### [Supplied information]
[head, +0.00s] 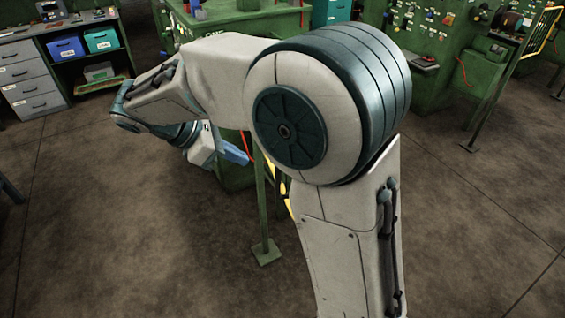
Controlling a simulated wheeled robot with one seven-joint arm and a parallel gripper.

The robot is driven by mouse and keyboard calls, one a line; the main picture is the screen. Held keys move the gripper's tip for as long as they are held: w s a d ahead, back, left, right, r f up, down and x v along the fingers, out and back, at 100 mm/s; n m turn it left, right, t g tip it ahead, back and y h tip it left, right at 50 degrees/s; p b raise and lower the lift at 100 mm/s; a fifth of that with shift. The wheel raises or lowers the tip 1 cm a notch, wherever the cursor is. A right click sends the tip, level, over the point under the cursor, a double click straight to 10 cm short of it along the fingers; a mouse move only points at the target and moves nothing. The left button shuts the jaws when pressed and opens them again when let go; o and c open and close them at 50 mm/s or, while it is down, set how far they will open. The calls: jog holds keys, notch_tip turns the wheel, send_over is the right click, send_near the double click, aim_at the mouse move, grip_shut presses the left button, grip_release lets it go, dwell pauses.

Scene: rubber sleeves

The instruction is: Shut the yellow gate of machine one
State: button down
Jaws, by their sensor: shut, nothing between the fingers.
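The green machine (245,22) at the top middle carries lettering that my arm partly covers; it seems to read "ONE". Small slivers of a yellow gate (287,188) show low between a green post and my arm. Most of this gate is hidden behind my arm, so I cannot tell how far it stands open. My gripper (243,157) points right and slightly down, its bluish fingers shut and empty. It is in front of the machine's lower body, just left of the post. I cannot tell whether it touches the gate.
The green post (262,210) stands on a square foot on the floor. A second green machine (440,50) with a yellow-framed gate (543,32) and its own post (494,100) is at right. A workbench with drawers (35,80) is at left. The foreground floor is clear.

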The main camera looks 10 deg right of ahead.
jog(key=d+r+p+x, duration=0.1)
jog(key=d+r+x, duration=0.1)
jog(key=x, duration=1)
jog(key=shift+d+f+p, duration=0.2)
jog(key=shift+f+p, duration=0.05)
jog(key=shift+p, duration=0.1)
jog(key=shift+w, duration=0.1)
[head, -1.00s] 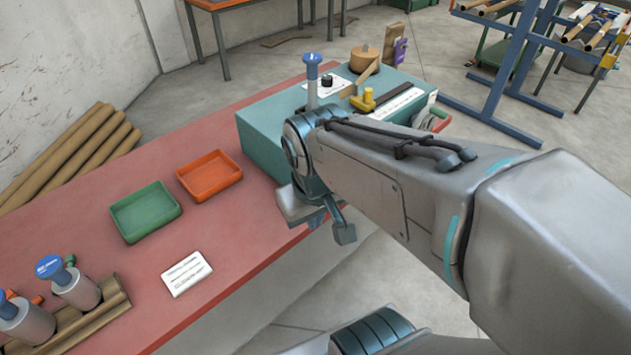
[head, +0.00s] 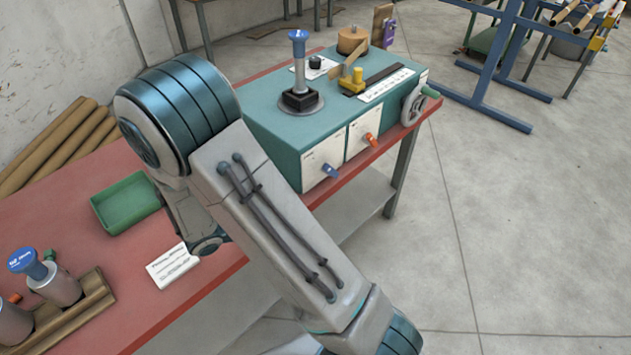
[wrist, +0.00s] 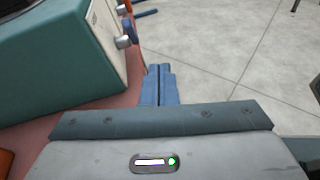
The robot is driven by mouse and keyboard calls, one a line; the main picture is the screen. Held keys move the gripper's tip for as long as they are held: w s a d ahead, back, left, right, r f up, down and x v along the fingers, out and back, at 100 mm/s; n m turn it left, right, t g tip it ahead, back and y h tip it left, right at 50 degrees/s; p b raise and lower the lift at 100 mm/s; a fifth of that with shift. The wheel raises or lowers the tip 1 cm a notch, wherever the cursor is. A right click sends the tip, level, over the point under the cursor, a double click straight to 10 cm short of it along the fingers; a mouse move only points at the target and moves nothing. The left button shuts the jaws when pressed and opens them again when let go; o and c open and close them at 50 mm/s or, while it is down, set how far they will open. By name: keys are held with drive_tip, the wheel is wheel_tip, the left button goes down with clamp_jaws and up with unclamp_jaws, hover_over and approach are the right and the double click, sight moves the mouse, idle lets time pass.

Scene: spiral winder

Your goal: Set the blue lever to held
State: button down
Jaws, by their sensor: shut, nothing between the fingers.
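A small blue lever (head: 330,170) sits on a white plate (head: 323,158) on the front face of the teal machine box (head: 280,130). The plate's markings are too small to read. In the wrist view a blue lever (wrist: 130,29) shows edge-on at the box face, beside a grey boss. My gripper (wrist: 160,69) is shut and empty, its blue fingers together. It is to the right of and below the lever in that view, apart from it. In the head view my arm hides the gripper.
A red lever (head: 370,139) is beside the blue one, and a handwheel (head: 415,105) is at the box's right end. A tall blue-topped handle (head: 298,60) stands on the box. A green tray (head: 125,203) lies on the red bench (head: 60,225).

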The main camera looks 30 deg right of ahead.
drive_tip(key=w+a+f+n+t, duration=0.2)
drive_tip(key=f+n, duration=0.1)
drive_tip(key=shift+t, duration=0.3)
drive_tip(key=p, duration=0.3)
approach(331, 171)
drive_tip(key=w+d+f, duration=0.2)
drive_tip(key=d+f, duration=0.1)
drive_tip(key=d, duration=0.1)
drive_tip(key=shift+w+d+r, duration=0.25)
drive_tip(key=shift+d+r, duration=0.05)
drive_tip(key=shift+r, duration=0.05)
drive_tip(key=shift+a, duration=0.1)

### [Work to do]
Without the pictures, write out the lines from the beginning of the entries through the line with "Controlling a simulated".

### [Result of this exercise]
[head, +0.00s] 
Controlling a simulated wheeled robot with one seven-joint arm and a parallel gripper.

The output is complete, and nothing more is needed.